Sapeurs-pompiers et orpailleurs poursuivent, sur fond de discorde, un difficile travail de déblaiement. L’espoir de trouver des survivants s’amenuise d’heure en heure. Après le bilan provisoire du premier jour, qui s’établit à trois morts et six blessés, l’on s’attend, dans les jours à venir, à un long décompte macabre.

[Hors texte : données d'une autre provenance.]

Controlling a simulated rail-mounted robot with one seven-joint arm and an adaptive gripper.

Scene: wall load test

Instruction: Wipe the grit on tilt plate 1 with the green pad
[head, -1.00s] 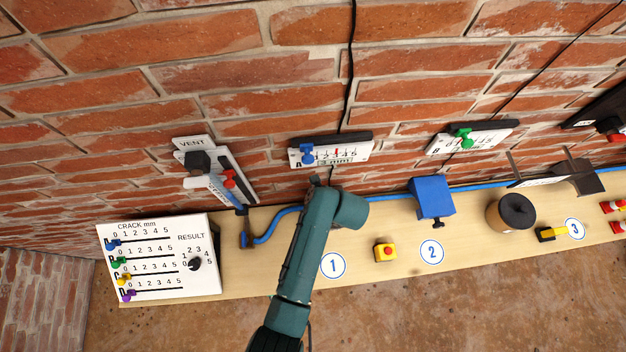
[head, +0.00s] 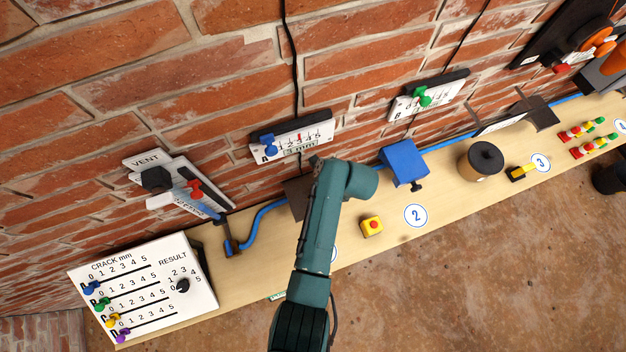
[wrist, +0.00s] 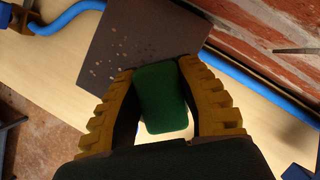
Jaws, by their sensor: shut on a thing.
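In the wrist view, my gripper (wrist: 158,72) is shut on the green pad (wrist: 165,100), which sits between its two yellow ribbed fingers. The dark brown tilt plate 1 (wrist: 165,30) lies beyond and partly beneath the fingertips. Pale specks of grit (wrist: 115,58) are scattered on its bare left part, just left of and beyond the pad. I cannot tell whether the pad touches the plate. In the head view, an edge of the plate (head: 295,190) shows left of my arm, which hides the rest of it, the gripper and the pad.
A blue hose (head: 262,218) runs along the bench (head: 300,250) by the brick wall. A white crack panel (head: 145,290) stands at the left.

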Pourtant la veille, le viel homme est redescendu sur le site pour sa sempiternelle mise en garde. Mais, mal lui en a pris comme d’habitude. Yerni Nignan, chef de terre de Poura, est retourné ce jour-là, à la maison, lui et son fils, sous les lazzis, c’est-à-dire les quolibets des orpailleurs : "Plusieurs fois, j’ai tenté d’attirer l’attention des chercheurs d’or sur les dangers qu’ils encourent. Mais comme toujours, je suis accueilli par des injures que mon âge m’interdit de vous répéter", se souvient avec tristesse le septuagénaire. Puis, le Tia Tiu (chef de terre en langue gourounsi) d’ajouter : "Quand je demande l’immolation d’un bœuf rouge chaque année comme au temps de la SOREMIB (NDLR : Société de recherches minières du Burkina qui exploitait naguère l’or de Poura) afin de conjurer le mauvais sort, l’on me prend pour un vieux plaisantin". Faut-il voir par là un châtiment d’une force invisible qui s’est abattu sur des incrédules ?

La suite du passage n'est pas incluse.